A payment gateway for e-commerce is built around pay-in (money from customer to platform) and pay-out (money from platform to sellers). The main ideas:

  • Be clear on scope: Who charges, who gets paid, who holds the money in between.
  • Use a PSP and hosted payment page: Let the PSP handle card data and PCI; we use tokens and webhooks.
  • Double-entry ledger and wallet to keep internal books and seller balances right.
  • Reconciliation with the PSP and banks to find and fix mismatches.
  • No double charges: idempotency keys (e.g. payment_order_id) plus retries and clear payment status.
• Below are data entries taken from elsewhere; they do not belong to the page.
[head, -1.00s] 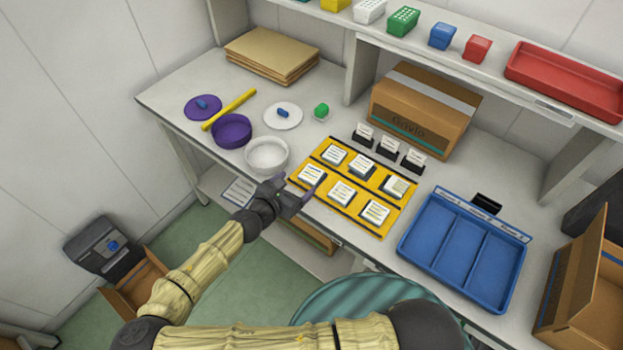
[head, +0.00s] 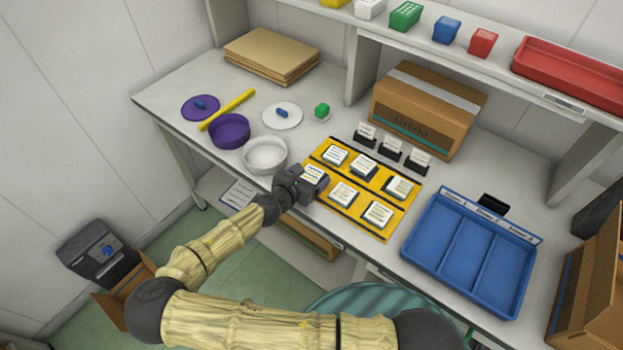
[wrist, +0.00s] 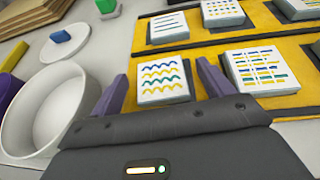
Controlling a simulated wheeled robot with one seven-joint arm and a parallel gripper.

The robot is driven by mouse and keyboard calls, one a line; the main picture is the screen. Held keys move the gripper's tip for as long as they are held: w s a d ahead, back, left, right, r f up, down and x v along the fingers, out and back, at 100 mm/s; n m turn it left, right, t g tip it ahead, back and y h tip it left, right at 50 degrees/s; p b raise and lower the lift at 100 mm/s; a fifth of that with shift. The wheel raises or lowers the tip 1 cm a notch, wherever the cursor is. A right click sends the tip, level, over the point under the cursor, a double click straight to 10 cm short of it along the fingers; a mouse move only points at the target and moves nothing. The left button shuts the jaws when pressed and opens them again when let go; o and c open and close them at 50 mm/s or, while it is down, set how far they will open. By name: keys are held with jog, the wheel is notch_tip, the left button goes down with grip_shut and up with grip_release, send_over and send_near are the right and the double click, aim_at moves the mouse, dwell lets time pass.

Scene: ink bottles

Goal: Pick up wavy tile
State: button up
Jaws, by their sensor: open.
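The wavy tile (wrist: 162,82) is white with yellow, blue and green wavy lines, and lies on the yellow mat (wrist: 211,46) at its front left corner. In the wrist view my gripper (wrist: 160,85) is open, with one purple finger on each side of the tile. The fingers do not visibly press on it. In the head view my gripper (head: 316,178) is over the mat's left front corner and partly hides the tile. Neighbouring tiles bear straight lines (wrist: 170,26) and dashed rows (wrist: 260,70).
A white bowl (head: 265,155) stands just left of the mat, close to my gripper. A purple bowl (head: 229,131) is further left. A blue divided tray (head: 470,250) lies to the right. Small black card holders (head: 390,151) stand behind the mat, before a cardboard box (head: 425,110).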

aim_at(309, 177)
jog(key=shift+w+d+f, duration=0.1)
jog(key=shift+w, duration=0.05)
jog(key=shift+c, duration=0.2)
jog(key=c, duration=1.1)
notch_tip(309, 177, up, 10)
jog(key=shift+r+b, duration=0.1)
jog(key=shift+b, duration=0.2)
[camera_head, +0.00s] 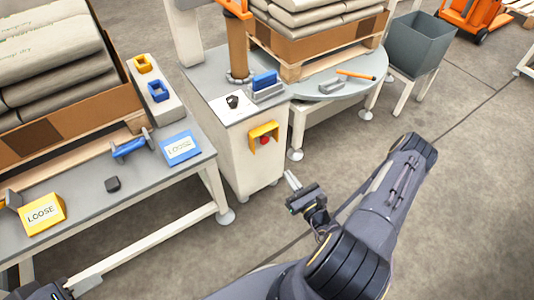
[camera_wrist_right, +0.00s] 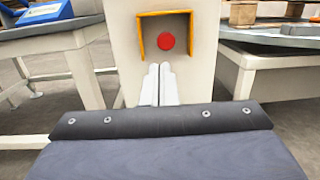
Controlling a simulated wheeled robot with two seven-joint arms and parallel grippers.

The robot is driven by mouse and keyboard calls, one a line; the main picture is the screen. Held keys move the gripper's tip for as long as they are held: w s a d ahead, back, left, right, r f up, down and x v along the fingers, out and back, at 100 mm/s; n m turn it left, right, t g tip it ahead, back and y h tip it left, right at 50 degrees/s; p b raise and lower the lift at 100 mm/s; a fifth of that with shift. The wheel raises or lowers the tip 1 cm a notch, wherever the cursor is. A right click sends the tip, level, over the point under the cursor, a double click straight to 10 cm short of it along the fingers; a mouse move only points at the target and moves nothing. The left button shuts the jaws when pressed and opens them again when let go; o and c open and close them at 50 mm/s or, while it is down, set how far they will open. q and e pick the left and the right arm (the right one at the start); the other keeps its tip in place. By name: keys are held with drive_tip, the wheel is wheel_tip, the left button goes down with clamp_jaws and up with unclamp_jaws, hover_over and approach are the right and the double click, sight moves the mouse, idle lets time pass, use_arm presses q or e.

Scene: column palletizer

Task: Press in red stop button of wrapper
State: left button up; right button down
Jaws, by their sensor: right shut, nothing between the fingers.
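The red stop button (camera_head: 265,141) sits inside a yellow guard (camera_head: 263,130) on the front of the light wrapper cabinet (camera_head: 243,160). In the right wrist view the round red button (camera_wrist_right: 166,43) is fully visible within its yellow frame (camera_wrist_right: 141,36). My right gripper (camera_head: 289,175) is shut and empty, in front of the cabinet and below and right of the button. Its closed fingers (camera_wrist_right: 160,68) point at the cabinet, with the tips appearing just below the button. I cannot tell if they touch anything. My left gripper (camera_head: 84,284) is partly visible at the bottom left edge; its finger state is unclear.
A grey bench (camera_head: 95,195) at left carries a yellow LOOSE sign (camera_head: 43,213), a blue LOOSE sign (camera_head: 180,148) and a box of sacks. A round turntable (camera_head: 330,88) with boxed sacks stands right of the cabinet. A grey bin (camera_head: 419,44) is behind.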

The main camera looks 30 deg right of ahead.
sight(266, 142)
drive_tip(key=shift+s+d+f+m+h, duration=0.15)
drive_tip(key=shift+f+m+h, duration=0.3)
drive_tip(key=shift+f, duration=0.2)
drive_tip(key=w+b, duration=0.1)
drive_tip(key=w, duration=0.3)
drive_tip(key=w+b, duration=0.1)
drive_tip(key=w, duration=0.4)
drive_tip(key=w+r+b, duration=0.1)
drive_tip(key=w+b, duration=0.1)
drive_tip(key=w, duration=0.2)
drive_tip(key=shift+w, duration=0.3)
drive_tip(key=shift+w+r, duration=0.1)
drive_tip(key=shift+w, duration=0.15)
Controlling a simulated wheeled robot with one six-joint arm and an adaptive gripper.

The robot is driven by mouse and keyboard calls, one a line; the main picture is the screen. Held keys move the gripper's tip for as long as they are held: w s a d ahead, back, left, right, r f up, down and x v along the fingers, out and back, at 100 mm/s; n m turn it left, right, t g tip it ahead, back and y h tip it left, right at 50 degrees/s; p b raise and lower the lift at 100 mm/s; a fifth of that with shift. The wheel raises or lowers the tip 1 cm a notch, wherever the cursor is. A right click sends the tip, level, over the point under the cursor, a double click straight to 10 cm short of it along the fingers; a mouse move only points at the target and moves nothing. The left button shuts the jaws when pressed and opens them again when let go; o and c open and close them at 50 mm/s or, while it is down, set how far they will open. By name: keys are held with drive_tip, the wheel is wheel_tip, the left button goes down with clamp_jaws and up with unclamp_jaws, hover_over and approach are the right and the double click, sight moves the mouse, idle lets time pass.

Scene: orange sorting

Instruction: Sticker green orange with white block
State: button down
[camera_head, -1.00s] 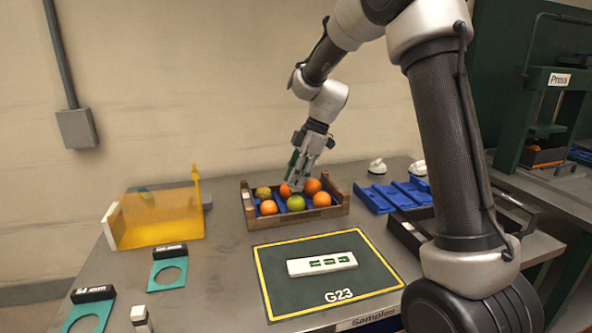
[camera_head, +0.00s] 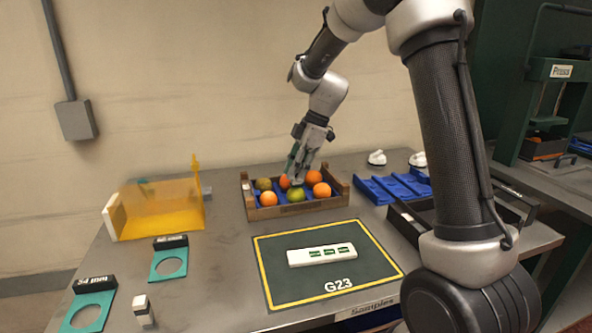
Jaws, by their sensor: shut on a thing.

  • Handle failures well: Retry queue, failed queue (DLQ), clear status at each step, and support for payments that stay “pending” for a while.

Traffic (e.g. 10 payments per second) is not the main challenge; the hard part is getting every payment right and keeping data consistent. This post summarized how to think about designing a reliable payment gateway and backend.